In 1920s Paris, nightlife was inseparable from the social, financial, and artistic life of the city. In the early 20s, Milhaud himself loved spending his weekend-nights entertaining, gallivanting around town, and frequenting nightclubs with his fellow artists. 1 Bar Gaya on rue Duphot became a favorite spot, attracting the rich and/or famous, and lovers of the avant-garde. In 1921, Louis Moyes moved the increasingly popular club to 28 rue Boissy-d’Anglas, renaming it “Le Boeuf sur le Toit” (The Ox on the Roof).2 The club was named after Milhaud’s “Brazilian showpiece,” which got its title from a Brazilian popular song of the same name.3 In-house pianist Jean Wiéner “set the tone by playing jazz-like music with an African-American saxophonist named Vance Lowry.”4 Picassos and Picabias adorned the walls of the establishment, and Paris’ best dancers shimmied away to le jazz.5 Milhaud was joined at Le Boeuf by Ravel and members of Les Six, and “the influence of jazz on the music of [these] Parisian composers […] was in some part a result of what they heard there.”6
Le Six’s outspoken promoter, the writer Jean Cocteau, spent almost every evening at Le Boeuf, and reminisced later: “The Boeuf became not a bar at all, but a kind of club, the meeting place of all the best people in Paris, from all spheres of life, the prettiest women, poets, musicians, businessmen, publishers -everybody met everybody at the Boeuf.”7Another patron, Virgil Thomson, described it as “a not unamusing place frequented by English upper-class bohemians, wealthy Americans, French aristocrats, lesbian novelists from Roumania, Spanish princes, fashionable pederasts, modern literary & musical figures, pale and precious young men, and distinguished diplomats towing bright-eyed youths.”8 United by the pursuit of modernism, this eclectic clientele included Picasso, Les Six, Maurice Chevalier, the Prince of Wales, Chanel, Diaghilev, Princesse Violette Murat, Clive Bell, Arthur Rubinstein, Comte Etienne de Beaumont, Nancy Cunard, Misia Sert, Count Harry Kessler, and Yvonne Printemps.

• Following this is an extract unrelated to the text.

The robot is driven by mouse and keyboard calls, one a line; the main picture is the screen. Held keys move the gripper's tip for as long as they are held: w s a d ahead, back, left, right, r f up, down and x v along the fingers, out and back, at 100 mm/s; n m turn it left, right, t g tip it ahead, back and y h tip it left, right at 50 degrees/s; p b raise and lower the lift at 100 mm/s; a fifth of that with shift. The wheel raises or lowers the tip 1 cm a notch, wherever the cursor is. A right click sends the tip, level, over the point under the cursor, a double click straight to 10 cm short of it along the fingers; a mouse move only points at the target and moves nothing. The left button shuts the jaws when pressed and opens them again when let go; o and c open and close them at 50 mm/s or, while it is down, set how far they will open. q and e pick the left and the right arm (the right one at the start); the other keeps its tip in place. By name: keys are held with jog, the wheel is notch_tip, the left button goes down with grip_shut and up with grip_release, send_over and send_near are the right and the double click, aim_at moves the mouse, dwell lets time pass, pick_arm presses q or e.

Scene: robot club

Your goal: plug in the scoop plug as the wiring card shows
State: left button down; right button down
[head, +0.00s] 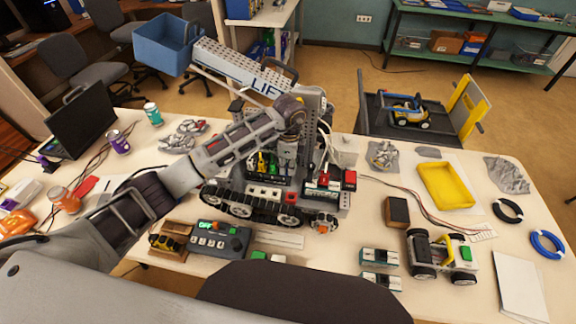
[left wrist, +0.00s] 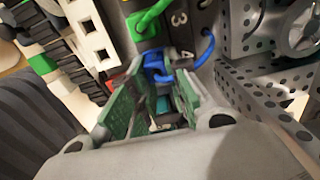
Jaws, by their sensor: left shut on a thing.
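A tracked machine (head: 250,203) with a grey boom marked LIFT (head: 240,68) and a blue bucket (head: 163,45) stands on the table. My left gripper (head: 286,160) reaches down to its plug area. In the left wrist view, my left gripper (left wrist: 150,88) is shut on a blue plug (left wrist: 157,66), whose blue cable (left wrist: 207,48) curves to the right. A green plug (left wrist: 148,22) sits just beyond, beside a dark panel with numbers 3 and 4 (left wrist: 180,20). Whether the blue plug is seated in a socket is hidden by the fingers. My right gripper is not in view. I cannot pick out the wiring card.
A control box (head: 220,240) stands in front of the tracks. In the wrist view, a perforated grey plate (left wrist: 265,110) lies close to the right of the fingers.

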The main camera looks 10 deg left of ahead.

More than a nightclub, Le Boeuf was a source of artistic and musical inspiration, a place for social networking, and an environment in which “modernism became the coin of an international pleasure style.”9 In nightclubs like Le Boeuf, art, fashion, aesthetics, and consumerism became increasingly linked as artists, impresarios, patrons, and consumers struggled to define what it meant to be “modern” after years of war, destruction, and loss.
1 Alex Ross, The Rest Is Noise: Listening to the Twentieth Century (New York: Farrar, Straus and Giroux, 2007), 101-102.